§ Your instructions: Scan the listing below. Report each line that includes "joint".

§ Dataset excerpt:
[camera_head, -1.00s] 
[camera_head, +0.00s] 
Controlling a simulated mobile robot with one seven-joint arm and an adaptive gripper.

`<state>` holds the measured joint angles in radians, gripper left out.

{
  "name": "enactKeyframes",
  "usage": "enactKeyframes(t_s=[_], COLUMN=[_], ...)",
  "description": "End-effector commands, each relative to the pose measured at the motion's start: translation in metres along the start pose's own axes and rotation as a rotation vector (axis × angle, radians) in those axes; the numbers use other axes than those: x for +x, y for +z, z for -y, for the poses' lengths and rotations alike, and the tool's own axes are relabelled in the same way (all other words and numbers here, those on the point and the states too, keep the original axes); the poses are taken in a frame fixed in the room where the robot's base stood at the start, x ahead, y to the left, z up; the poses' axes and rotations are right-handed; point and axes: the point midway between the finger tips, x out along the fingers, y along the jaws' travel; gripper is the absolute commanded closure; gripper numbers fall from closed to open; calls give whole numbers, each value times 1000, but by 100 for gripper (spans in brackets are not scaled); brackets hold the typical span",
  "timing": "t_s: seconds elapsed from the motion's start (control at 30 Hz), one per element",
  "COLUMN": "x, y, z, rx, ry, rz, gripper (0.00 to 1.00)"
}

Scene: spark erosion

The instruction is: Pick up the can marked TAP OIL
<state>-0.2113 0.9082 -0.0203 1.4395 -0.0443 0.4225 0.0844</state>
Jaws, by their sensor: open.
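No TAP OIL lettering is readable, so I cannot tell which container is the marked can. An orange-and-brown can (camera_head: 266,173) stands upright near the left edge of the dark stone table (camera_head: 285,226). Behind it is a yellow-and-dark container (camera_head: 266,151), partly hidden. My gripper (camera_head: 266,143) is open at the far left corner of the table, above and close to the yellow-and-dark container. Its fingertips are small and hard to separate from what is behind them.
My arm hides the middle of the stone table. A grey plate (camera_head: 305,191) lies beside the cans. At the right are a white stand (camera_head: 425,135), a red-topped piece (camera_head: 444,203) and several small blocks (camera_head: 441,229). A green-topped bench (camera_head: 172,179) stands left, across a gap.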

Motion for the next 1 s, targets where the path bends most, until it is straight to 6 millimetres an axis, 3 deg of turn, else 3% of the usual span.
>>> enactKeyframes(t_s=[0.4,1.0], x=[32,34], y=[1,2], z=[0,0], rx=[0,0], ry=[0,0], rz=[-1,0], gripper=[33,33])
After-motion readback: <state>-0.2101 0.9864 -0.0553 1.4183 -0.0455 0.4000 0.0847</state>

§ Response to this task:
Controlling a simulated mobile robot with one seven-joint arm and an adaptive gripper.
`<state>` holds the measured joint angles in radians, gripper left out.

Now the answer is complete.